早すぎる「一人読み」移行は悪い読みグセをつける
いずれにせよ、読み聞かせは、読みっぱなしではいけないということです。
「主人公はどうしてあんな行動をとったのかな?」
「あなたなら、あの場面でどうしたと思う?」
さまざまな質問を投げかけて、一冊一冊をより深い理解へ導いてあげること。それが、9歳以降の読解力をぐーんと伸ばす秘訣です。
この事例のように、わからないことを「わからない」と質問できる子はまれで、大半のお子さんは、恥ずかしさ、あるいは興味のなさから質問をせず、語彙や状況がわからないまま、理解したふりをして話を聞いています。
わかっている子ほど質問が多く、わからない子は受け身でただ静かに聞いているというのは、どの教科でも同じですね。文字は読めるけれど文章の意味がよくわからない、という状態で「一人読み」をさせると、当然ですが本を読むのがだんだん面白くなくなります。
とはいえ、意味が「わかっている」状態を経験したことがないのですから、この段階ではまだ、自分が本を読めていないことにさえ気づいていません。
本を読むポーズをとっていれば親は喜ぶし、本を読んでいる「賢いキャラ」の自分も嫌いじゃない。そこで、なんとな〜く読めるふりを続けているうちに、いつの間にか「飛ばし読み」「主観読み」「文字通り読み」という困った読みグセが身についてしまうのです。
ですから、いつ手を離すか? 「読み聞かせ」から「一人読み」への移行期を、しっかり見極めることが大切です。
ちゃんと読めているか確かめる方法
そろそろ移行してもいいかなと思い始めたら、ちゃんと読めているかどうかテストしてみましょう。やり方は、こうです。
絵本の一番面白いところまで読んであげて、先が気になってたまらないというところで本を置き、「ちょっと用事があるから、ここから先は自分で読んでおいてね」といって部屋を出ます。
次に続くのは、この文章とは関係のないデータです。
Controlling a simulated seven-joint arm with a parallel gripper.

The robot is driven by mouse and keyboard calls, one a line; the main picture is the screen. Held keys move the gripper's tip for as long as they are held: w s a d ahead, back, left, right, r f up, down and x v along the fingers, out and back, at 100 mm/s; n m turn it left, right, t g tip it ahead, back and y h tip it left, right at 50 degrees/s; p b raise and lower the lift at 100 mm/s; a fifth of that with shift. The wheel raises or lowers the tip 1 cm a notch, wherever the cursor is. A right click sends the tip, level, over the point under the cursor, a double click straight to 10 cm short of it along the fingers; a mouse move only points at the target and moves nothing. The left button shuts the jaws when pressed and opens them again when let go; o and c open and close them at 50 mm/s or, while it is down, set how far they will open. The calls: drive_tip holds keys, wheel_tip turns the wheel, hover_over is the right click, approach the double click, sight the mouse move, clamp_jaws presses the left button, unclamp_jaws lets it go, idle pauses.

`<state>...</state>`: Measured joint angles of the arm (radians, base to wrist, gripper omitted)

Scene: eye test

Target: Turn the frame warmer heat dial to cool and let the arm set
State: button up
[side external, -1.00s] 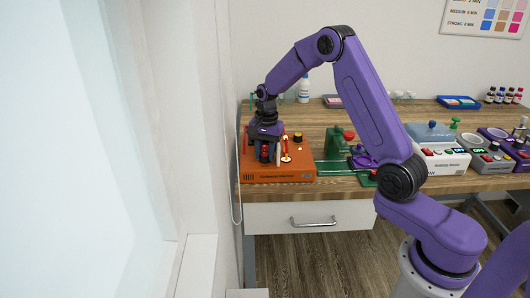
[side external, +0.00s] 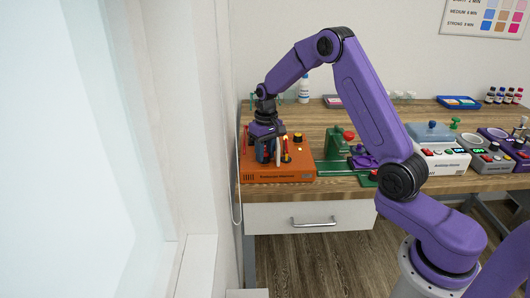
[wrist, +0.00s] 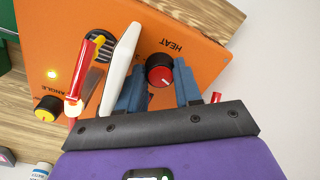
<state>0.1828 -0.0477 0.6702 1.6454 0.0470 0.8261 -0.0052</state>
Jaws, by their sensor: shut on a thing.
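The orange frame warmer (side external: 300,174) stands on the left end of the bench; it also shows in the wrist view (wrist: 60,25). Its HEAT dial (wrist: 160,72) is black with a red top and a white pointer line. My gripper (wrist: 159,82) is shut on the HEAT dial, a blue finger on either side. In the side view my gripper (side external: 265,157) points down over the warmer and largely hides the dial. An upright red piece with yellow (wrist: 84,66), perhaps the spectacle arm, stands by the dark slotted vent (wrist: 103,42). A white slat-like piece (wrist: 121,62) rises between vent and dial.
A yellow-topped ANGLE knob (wrist: 46,109) and a lit yellow lamp (wrist: 52,74) are on the warmer. A green device (side external: 336,145) stands to its right. The wall (side external: 215,130) is close on the left. Bench in front of the warmer is narrow.

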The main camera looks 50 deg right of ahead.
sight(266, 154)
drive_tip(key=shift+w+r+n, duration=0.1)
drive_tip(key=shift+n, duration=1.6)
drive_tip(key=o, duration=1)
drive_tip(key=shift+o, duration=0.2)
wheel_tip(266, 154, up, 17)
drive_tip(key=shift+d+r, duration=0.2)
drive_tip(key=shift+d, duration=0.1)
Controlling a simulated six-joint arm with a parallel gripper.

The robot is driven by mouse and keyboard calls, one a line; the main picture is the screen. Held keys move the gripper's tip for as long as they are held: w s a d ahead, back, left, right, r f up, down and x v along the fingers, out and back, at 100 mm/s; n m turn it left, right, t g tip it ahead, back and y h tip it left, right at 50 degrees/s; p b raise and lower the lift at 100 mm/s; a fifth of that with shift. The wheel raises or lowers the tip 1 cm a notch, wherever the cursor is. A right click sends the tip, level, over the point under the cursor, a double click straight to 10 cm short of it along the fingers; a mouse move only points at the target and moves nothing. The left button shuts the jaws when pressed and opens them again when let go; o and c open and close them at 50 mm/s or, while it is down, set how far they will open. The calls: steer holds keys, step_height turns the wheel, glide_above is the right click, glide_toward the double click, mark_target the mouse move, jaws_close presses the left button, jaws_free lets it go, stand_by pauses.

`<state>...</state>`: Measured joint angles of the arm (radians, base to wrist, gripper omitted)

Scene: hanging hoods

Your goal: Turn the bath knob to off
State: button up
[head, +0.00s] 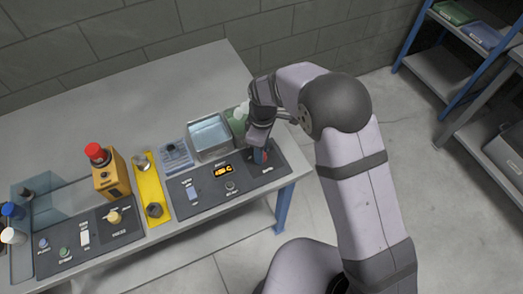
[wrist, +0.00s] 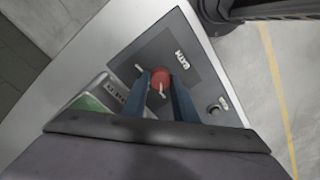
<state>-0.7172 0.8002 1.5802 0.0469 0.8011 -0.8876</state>
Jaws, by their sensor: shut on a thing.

このとき、「どんなお話だったか、後で教えて」と声をかけておきましょう。
そうして、後で、どんなストーリーだったかを話してもらうのです。
きちんと話の続きが説明でき、主人公の心情などいくつかの質問にしっかり答えられたら、もう「一人で読めている」ということです。
その後、一人読みのパートを少しずつ長くしていき、絵本1冊分のお話が上手に説明できるようであれば、一人読みに移行させてもなんの問題もありません。
しどろもどろになってお話の説明ができない。
登場人物の心情がわかっていない。
というような場合は、まだ一人読みさせるには早すぎるということです。たっぷりの読み聞かせと対話を、しばし続けてあげましょう。
「読み聞かせ」について、あと一つだけ注意していただきたいことがあります。ドラマの中で、子どもを寝かしつけるために絵本を読み、数ページ読んだら子どもが眠ってしまうシーン、よくありますよね(笑)。
あれはあくまでもドラマのワンシーンですから、くれぐれも実生活では、あのような読み聞かせをなさいませんように。
以前、読み聞かせの途中で毎晩眠ってしまい、昔話の結末を聞いたことがないという子がいましたが、その子がどれだけ国語で苦労したかはいうまでもありません。
正直爺さんが幸せになり、嘘つき爺さんが痛い目にあう、という結末があるからこそ、子どもたちの道徳観や論理力が育つのです。
物語は最後まで、しっかり読んで聞かせましょう。